The second 'cause of action' is brought on behalf of Universal solely against certain corporate defendants, Greater New York, American Druggists, International Louisville, Rhode Island and Securities Corporation General. No claim is made against any individual defendants. It charges that while the Birrell group were in control of Universal they designated American Druggists (a subsidiary of Greater New York) as Universal's sole distributing agent for its leading products to all independent retail drug stores, for which American Druggists was to receive 34% of net sales after credit for returns; that this constituted a complete waste and diversion of Universal's accounts, to the damage of Universal in the sum of $ 150,000. It is alleged that Schinasi and certain other individuals were members of Universal's Board when the contract was made; but no claim is asserted against any of them for breach of their fiduciary duties.

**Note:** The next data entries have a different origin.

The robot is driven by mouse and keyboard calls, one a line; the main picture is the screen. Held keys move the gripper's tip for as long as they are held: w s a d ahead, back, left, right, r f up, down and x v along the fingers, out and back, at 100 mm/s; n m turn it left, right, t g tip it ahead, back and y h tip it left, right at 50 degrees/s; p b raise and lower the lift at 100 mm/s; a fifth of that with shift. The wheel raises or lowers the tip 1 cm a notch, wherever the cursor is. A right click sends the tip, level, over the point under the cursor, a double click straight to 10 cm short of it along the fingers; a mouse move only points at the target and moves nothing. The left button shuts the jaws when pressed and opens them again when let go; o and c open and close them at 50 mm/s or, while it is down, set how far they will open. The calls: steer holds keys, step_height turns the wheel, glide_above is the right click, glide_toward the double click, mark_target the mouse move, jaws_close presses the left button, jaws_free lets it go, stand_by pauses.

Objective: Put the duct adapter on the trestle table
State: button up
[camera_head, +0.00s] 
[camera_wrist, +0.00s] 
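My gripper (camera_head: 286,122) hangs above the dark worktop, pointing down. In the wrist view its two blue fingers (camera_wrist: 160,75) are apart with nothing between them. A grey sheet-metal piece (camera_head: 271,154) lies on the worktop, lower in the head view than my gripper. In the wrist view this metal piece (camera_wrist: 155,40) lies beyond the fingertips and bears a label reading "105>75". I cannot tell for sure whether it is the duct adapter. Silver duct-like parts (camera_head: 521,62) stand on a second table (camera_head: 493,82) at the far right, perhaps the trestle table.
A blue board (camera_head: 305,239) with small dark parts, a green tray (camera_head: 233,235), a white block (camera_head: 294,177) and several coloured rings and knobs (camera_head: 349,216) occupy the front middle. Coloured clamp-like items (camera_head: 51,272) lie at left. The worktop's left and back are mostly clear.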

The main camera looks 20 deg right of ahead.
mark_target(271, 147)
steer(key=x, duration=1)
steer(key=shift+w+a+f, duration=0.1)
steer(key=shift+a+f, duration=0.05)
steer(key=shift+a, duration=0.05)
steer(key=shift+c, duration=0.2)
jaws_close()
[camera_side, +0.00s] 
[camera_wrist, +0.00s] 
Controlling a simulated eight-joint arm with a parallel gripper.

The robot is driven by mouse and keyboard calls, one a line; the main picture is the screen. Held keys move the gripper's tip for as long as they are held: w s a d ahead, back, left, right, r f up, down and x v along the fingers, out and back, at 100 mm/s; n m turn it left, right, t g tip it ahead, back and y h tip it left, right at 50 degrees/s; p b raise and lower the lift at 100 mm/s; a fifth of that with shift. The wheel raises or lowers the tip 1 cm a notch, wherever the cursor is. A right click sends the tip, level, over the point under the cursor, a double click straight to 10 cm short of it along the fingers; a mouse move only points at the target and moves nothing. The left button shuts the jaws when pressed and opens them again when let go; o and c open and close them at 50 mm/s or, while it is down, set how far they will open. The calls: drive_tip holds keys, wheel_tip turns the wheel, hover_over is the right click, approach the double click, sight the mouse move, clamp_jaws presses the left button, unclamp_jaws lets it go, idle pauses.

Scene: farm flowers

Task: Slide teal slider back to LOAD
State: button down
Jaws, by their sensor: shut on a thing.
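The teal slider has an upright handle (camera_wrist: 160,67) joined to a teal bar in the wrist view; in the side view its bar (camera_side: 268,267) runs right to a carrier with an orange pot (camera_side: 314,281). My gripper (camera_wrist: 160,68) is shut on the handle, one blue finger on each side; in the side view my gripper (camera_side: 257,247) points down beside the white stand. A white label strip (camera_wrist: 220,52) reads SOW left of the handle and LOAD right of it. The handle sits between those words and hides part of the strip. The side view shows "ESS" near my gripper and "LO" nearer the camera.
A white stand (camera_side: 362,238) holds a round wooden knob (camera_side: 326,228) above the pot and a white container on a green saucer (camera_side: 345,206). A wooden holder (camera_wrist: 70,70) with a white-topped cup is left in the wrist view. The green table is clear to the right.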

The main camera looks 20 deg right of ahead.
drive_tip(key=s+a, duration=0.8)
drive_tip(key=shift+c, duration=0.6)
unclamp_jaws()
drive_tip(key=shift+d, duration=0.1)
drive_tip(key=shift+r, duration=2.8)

The third 'cause of action' alleges a claim on behalf of Universal, solely against Morris H. Gotthilf, who has appeared herein. It relates to his sale of Smico common stock to Universal.
Paragraphs 32, 37, 38, 39 and 40 of the complaint allege this claim against Gotthilf as follows:
'32. On or about July 29, 1947, defendant Gotthilf presented an offer to the directors and officers of Universal to sell to Universal all the common stock of Smico, Inc. (a Delaware corporation), in exchange for 47,000 shares of Universal common stock and an assignment of said $ 250,000 promissory note payable to Universal and theretofore made and delivered by Greater New York.'
'37. As defendant Gotthilf well knew:
'a. Said Sleight common stock was deficient in asset value to the extent of $ 29,091 and was worthless.
'b. Sleight's operations after taxes, was being conducted at a new loss.
'38. Said Gotthilf falsely and deceitfully represented to Universal's directors and officers, in making said offer that:
'a. The net worth of Smico, Inc. was approximately $ 300,000.
'b. The then annual net earnings of Smico, Inc. were approximately $ 100,000.
'39. In reliance upon said representations, Universal entered into, and thereafter, on or about August 4, 1947, performed a contract with defendant Gotthilf wherein and whereby there was sold to Universal by said defendant Gotthilf all the common stock of Smico, Inc. in exchange for 47,000 shares of Universal common stock and said $ 250,000 Greater New York promissory note.
'40. Said contract was entered into, and said sale was effected in pursuance thereof, in reliance upon the aforementioned representations made by defendant Gotthilf and said contract would not have been entered into and would not have been carried out but for said representations.'
Apparently the contract for the sale of the Smico stock was completely performed on August 4, 1947, while the Birrell group were on the Board of Directors of Universal and before Gotthilf became a member of the Board on that same day. The gravamen of this claim against Gotthilf is not for breach of his fiduciary duties as either an officer of director of Universal.
The fourth 'cause of action' is brought on behalf of Universal against the individual defendant Gotthilf, and against certain corporate defendants, Greater New York, International, Rhode Island, Securities Corporation General and Louisville. It incorporates, by reference, paragraphs 10 to 18 of the first cause of action and all of the second and third cause of action (paragraphs 21 to 30 and 31 to 42). It then alleges that-
'44. It was never intended by the Birrell group that the note of defendant Greater New York for $ 250,00, payable and delivered to Universal as aforesaid, be paid to any extent.
'45. Up to July 29, 1947, the directors and officers of Universal refrained from enforcement of said note against defendant Greater New York in pursuance of the plan and conspiracy alleged in paragraphs 11 and 12 hereof.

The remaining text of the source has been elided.